## WHAT THIS TASK INVOLVES:
Look through the data and write out every line with the word "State" in it.

## MATERIAL FOR THE TASK:
-- -- --
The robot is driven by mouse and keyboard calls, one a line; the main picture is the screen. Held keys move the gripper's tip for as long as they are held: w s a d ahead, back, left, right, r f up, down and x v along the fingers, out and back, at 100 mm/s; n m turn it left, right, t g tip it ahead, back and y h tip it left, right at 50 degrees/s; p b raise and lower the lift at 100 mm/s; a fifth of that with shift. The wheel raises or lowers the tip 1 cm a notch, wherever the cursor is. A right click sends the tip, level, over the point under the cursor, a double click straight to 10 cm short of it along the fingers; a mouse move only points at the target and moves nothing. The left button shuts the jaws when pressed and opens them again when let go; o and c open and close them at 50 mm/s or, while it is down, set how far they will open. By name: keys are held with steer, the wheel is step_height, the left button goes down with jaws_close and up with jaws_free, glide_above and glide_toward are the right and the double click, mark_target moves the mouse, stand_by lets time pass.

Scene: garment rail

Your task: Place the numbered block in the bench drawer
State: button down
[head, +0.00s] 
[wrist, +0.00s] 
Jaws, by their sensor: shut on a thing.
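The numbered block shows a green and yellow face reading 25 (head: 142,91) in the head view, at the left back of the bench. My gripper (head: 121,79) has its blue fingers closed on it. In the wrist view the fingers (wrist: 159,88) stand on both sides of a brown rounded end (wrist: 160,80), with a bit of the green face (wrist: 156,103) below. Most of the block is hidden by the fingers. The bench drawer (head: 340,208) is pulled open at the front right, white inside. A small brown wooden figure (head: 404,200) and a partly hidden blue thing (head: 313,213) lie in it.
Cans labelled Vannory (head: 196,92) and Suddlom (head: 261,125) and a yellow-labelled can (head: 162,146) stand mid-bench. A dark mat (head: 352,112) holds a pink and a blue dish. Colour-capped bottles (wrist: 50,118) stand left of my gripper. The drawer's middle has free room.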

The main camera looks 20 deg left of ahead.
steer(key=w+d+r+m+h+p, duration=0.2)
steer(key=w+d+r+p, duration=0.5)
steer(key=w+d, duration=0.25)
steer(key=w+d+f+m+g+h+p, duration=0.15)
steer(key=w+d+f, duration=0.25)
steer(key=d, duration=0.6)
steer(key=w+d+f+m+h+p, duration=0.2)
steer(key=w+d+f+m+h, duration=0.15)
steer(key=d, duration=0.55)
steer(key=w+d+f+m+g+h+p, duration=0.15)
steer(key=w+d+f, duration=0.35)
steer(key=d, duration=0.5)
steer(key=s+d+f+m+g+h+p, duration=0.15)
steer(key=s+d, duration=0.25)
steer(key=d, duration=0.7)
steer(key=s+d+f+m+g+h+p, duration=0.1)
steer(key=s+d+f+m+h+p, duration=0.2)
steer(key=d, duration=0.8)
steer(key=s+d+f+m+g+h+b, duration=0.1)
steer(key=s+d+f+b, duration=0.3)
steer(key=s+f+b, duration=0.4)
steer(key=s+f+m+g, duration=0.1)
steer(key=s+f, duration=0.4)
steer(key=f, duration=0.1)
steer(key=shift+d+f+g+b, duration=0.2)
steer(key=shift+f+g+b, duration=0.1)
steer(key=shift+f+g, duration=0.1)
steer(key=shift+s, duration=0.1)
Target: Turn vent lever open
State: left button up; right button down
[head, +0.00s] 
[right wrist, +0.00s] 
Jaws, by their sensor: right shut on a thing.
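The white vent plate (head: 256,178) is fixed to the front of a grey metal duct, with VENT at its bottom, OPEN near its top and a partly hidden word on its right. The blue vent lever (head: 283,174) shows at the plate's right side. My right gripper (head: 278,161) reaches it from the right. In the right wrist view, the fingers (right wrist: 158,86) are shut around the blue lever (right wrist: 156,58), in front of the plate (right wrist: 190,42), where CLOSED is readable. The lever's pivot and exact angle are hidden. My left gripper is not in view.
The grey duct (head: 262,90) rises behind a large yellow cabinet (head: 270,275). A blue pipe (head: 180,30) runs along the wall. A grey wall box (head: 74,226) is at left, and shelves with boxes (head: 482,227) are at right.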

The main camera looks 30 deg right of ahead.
-- -- --
## SOLUTION TO THE PROBLEM:
State: button down
State: left button up; right button down

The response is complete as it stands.